> **Directions for this task**:
Find each line with the word "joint" in it, then give the total alone.

[Recorded robot episodes]

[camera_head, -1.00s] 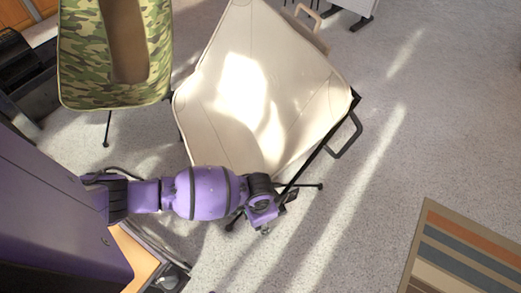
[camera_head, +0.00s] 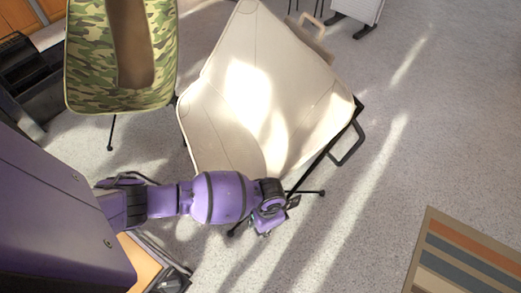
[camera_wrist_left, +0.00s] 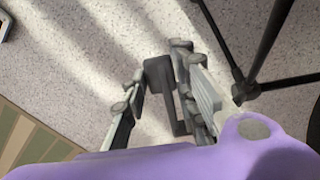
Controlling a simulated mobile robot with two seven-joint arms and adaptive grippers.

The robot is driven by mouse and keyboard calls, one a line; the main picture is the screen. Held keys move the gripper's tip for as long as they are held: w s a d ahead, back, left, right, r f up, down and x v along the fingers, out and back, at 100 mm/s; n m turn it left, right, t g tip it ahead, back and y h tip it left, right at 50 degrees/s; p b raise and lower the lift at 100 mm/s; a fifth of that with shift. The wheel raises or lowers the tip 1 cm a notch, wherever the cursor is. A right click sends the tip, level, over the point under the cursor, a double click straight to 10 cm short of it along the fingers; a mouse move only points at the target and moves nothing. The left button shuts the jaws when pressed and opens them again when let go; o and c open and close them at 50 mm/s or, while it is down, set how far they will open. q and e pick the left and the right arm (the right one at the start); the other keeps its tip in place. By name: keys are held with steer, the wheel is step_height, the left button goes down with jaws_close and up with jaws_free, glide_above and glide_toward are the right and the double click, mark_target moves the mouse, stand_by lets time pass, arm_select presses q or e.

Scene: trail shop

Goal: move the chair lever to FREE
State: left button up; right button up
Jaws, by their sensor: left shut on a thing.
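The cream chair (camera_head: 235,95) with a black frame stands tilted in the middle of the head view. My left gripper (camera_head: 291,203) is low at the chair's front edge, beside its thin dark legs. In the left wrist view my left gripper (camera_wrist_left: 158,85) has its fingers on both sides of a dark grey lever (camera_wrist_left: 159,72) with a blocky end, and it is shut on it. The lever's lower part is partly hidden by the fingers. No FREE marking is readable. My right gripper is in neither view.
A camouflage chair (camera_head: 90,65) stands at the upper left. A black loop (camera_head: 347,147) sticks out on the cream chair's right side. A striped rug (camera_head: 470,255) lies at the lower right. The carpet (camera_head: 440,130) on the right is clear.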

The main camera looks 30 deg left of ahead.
---
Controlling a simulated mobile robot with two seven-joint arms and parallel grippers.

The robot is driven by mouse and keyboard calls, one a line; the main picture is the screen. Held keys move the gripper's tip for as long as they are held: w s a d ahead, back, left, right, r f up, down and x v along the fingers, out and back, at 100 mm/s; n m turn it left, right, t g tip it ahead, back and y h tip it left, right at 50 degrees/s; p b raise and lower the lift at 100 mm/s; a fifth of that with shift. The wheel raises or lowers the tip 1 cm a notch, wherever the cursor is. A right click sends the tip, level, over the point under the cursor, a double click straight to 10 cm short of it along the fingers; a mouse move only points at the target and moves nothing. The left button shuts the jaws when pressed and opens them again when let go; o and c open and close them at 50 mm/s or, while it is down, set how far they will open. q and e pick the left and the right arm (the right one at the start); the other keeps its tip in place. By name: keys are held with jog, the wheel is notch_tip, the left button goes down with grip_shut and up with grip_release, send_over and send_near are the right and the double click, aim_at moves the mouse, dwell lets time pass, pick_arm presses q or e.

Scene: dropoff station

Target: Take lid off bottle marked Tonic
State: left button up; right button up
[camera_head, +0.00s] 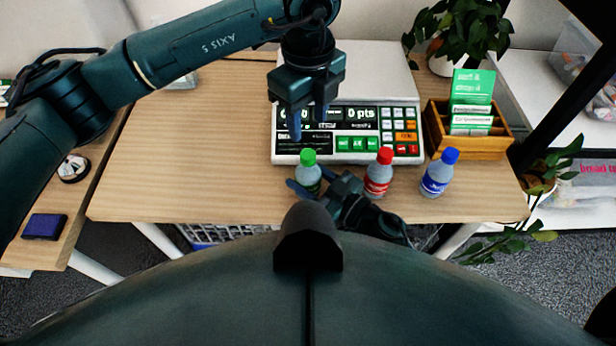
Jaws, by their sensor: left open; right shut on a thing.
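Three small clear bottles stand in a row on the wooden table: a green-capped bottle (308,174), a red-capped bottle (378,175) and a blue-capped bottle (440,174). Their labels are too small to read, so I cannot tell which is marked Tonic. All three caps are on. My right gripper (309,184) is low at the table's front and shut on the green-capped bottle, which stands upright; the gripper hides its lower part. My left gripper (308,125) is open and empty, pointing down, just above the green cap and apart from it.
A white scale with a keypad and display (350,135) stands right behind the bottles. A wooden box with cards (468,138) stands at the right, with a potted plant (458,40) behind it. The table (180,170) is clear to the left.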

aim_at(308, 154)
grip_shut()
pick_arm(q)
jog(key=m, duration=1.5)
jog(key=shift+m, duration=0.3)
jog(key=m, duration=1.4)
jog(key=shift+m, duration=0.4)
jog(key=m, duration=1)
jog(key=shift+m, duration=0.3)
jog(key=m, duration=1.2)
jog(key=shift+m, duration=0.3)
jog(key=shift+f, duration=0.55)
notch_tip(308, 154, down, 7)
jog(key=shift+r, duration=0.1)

> **Result**:
2